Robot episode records
::::::

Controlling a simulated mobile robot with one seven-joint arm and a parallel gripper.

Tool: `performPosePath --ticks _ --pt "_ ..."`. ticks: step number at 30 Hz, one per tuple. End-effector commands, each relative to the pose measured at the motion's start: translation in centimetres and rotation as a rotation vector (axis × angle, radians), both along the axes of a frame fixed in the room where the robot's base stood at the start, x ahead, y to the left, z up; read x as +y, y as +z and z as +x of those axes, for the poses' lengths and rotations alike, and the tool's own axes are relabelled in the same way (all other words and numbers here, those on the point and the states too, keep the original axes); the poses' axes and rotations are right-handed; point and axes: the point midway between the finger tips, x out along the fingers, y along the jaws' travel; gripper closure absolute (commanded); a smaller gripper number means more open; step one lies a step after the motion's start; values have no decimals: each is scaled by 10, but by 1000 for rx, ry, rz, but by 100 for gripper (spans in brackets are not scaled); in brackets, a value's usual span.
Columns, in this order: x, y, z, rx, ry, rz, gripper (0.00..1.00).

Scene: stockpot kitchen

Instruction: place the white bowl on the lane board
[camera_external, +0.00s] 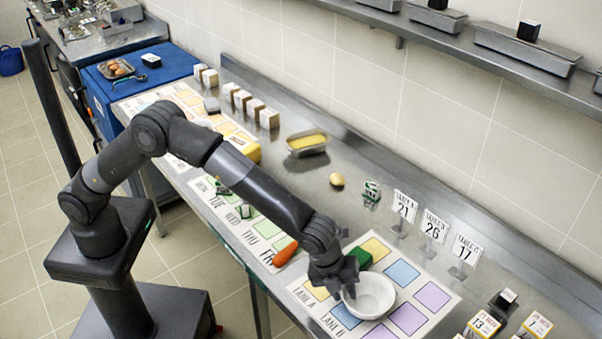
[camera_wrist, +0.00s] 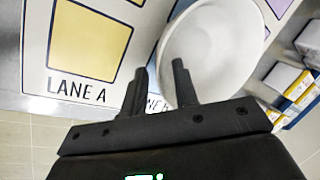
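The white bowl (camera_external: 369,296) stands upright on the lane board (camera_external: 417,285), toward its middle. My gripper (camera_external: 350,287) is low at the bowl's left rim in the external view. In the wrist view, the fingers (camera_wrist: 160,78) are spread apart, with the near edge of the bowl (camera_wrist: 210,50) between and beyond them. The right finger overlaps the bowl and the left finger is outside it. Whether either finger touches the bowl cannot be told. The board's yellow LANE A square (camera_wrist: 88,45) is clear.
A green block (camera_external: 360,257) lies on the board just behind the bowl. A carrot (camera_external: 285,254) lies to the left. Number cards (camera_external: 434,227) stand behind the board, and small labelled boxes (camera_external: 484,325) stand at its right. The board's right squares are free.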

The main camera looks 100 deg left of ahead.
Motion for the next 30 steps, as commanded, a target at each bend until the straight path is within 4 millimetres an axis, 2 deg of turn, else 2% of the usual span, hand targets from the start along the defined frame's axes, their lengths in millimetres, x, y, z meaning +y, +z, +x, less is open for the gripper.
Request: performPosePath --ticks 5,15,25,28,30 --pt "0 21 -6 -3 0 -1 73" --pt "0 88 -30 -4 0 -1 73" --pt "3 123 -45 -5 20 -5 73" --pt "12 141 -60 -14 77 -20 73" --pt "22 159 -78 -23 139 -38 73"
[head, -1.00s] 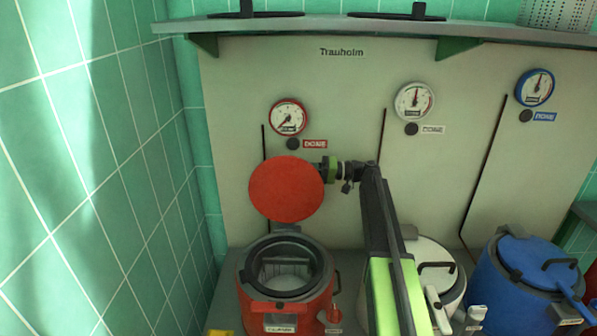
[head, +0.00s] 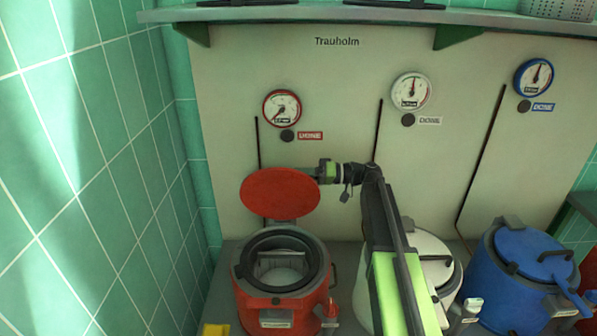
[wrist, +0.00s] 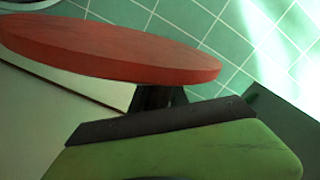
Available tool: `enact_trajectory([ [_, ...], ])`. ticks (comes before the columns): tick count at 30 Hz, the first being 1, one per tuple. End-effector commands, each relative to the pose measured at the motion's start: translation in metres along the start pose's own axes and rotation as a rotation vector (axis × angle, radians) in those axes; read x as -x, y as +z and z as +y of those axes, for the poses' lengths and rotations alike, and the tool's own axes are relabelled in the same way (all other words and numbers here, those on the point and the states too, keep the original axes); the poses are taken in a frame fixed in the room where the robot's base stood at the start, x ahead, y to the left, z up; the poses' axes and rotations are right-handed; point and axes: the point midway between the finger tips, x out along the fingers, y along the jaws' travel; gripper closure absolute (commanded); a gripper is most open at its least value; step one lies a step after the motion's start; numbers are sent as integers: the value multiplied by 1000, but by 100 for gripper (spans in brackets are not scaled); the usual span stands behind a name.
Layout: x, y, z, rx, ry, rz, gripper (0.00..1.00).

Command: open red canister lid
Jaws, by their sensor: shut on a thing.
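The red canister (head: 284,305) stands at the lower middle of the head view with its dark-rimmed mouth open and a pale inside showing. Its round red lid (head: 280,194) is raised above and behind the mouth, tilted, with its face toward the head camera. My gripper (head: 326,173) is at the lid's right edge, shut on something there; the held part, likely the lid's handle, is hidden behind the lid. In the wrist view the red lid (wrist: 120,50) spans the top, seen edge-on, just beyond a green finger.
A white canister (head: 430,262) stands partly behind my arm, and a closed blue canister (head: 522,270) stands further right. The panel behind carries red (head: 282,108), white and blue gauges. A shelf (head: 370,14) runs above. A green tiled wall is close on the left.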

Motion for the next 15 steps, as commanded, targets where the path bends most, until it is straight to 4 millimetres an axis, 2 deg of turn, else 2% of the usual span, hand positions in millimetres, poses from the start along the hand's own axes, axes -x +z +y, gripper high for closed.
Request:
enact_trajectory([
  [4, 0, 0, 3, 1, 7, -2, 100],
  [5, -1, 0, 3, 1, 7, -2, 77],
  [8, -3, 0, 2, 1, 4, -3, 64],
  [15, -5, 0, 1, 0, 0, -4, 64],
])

::::::

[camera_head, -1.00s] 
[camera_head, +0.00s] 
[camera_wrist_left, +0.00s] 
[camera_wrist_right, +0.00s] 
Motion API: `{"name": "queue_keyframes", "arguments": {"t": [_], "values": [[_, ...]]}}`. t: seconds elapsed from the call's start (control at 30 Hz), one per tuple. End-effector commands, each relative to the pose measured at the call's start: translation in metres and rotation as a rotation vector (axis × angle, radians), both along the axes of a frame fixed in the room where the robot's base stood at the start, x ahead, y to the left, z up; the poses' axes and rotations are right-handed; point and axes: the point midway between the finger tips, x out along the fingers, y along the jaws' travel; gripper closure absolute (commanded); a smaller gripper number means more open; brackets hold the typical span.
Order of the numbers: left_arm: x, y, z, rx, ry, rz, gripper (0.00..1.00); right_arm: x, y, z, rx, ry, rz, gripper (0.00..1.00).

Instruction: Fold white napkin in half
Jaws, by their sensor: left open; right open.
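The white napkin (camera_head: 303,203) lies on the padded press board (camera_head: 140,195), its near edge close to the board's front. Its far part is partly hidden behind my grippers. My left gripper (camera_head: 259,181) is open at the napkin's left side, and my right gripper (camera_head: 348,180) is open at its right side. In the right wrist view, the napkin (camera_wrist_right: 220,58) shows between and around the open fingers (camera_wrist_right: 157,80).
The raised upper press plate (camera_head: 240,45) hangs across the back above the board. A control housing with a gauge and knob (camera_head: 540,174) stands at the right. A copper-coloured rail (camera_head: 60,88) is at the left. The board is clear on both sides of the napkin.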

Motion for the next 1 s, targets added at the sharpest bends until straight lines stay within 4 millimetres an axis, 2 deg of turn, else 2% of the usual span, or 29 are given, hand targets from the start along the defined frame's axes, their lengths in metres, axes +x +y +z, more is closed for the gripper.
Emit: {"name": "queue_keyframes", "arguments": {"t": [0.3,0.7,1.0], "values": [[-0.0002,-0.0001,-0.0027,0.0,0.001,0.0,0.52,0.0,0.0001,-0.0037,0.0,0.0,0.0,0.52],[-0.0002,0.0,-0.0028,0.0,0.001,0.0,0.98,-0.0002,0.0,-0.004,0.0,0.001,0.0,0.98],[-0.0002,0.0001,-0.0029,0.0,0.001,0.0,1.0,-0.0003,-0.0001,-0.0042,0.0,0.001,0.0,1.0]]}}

::::::

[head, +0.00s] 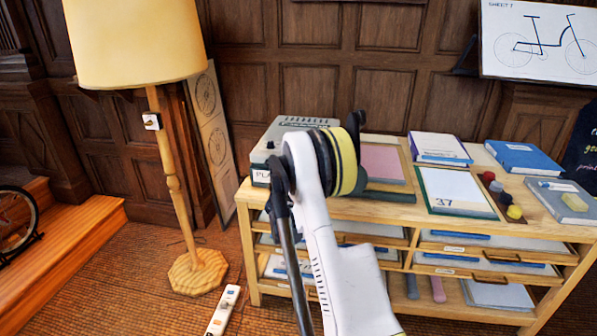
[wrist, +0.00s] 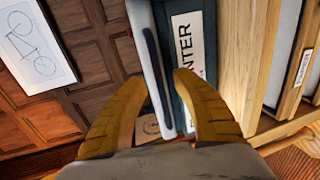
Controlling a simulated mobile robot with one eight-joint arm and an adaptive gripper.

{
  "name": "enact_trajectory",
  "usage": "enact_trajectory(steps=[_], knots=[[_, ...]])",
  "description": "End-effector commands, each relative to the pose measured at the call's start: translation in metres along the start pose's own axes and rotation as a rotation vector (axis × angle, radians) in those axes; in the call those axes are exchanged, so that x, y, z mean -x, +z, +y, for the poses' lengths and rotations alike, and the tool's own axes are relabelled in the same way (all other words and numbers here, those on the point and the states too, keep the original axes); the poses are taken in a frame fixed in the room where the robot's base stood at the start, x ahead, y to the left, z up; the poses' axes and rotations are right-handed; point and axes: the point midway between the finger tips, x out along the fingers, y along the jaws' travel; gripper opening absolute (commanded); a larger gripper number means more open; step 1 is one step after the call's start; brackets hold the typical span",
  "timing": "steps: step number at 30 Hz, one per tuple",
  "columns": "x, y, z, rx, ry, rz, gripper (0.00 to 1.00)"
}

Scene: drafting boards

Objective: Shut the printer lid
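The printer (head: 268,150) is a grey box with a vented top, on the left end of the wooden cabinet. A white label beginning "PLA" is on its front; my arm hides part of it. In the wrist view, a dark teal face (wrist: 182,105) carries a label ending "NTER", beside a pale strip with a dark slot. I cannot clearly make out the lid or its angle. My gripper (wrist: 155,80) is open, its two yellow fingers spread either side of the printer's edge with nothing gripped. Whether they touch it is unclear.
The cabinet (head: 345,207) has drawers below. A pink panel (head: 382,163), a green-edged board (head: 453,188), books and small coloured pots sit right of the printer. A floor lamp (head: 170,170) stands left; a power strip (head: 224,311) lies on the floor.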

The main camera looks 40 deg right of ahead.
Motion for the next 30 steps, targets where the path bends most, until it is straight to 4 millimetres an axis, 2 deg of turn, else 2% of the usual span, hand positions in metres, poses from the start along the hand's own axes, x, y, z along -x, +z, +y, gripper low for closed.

::::::

Only lines holding the string "joint" are wanted; gather each one from the entries above.

Controlling a simulated mobile robot with one seven-joint arm and a parallel gripper.
Controlling a simulated mobile robot with one eight-joint arm and an adaptive gripper.

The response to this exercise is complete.